Numerical and asymptotic studies of the structure of premixed iso-octane flames

Abstract

Numerical calculations and rate-ratio asymptotic analysis are performed to obtain the structure and burning velocities of premixed iso-octane flames. The numerical calculations employ a detailed chemicalkinetic mechanism comprising 967 elementary reactions, a skeletal chemical-kinetic mechanism comprising 47 elementary reactions, and a reduced chemical-kinetic mechanism for lean to stoichiometric conditions made up of six overall reactions among nine species including the hydrogen radical. The values of burning velocities calculated numerically using the detailed, skeletal, and reduced chemical-kinetic mechanisms are found to agree well with each other as well as with previous measurements. The asymptotic structure of stoichiometric and lean flames is analyzed using a reduced chemical-kinetic mechanism comprising five overall reactions. This mechanism is deduced from the reduced chemical kinetic mechanism employed in the numerical calculations after introducing steady-state approximation for the hydrogen radical.

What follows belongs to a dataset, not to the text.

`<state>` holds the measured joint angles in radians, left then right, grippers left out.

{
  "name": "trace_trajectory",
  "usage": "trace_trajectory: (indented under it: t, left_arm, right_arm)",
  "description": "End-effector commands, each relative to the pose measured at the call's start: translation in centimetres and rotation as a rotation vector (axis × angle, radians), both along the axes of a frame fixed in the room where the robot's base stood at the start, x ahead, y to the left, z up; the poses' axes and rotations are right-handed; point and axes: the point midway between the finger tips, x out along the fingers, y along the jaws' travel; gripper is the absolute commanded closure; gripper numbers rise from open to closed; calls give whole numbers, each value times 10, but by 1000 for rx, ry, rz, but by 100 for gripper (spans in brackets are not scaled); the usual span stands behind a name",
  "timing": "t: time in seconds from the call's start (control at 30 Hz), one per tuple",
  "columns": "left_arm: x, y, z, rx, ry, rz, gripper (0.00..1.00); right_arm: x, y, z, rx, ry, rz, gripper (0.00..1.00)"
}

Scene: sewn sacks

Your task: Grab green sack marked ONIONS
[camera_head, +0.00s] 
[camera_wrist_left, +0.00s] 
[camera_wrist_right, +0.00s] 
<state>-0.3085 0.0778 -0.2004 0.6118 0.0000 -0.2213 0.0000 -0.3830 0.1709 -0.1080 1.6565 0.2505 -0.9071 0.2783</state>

In the analysis, the flame structure is presumed to consist of three zones—a preheat zone of thickness of order unity, a thin reaction zone, and a postflame zone. In the reaction zone, the chemical reactions are presumed to take place in three layers—an inner layer, a C3H4-consumption layer, and a H2-CO oxidation layer. Within the inner layer, the fuel iso-octane is consumed in a thin sublayer and i-C4H8 is formed, which subsequently reacts with radicals to form the intermediate hydrocarbon compound C3H4. This intermediate hydrocarbon is consumed in the C3H4-consumption layer. In the inner layer and the C3H4-consumption layer, H2 and CO are formed. Most of the final products CO2 and H2O are formed in the H2-CO oxidation layer. In this layer, H2 is presumed to be in steady state everywhere except in a thin sublayer called the H2-consumption layer. The burning velocities calculated using the results of the asymptotic analysis are found to agree reasonably well with those calculated numerically using the detailed, skeletal, and reduced chemical-kinetic mechanisms and with previous measurements.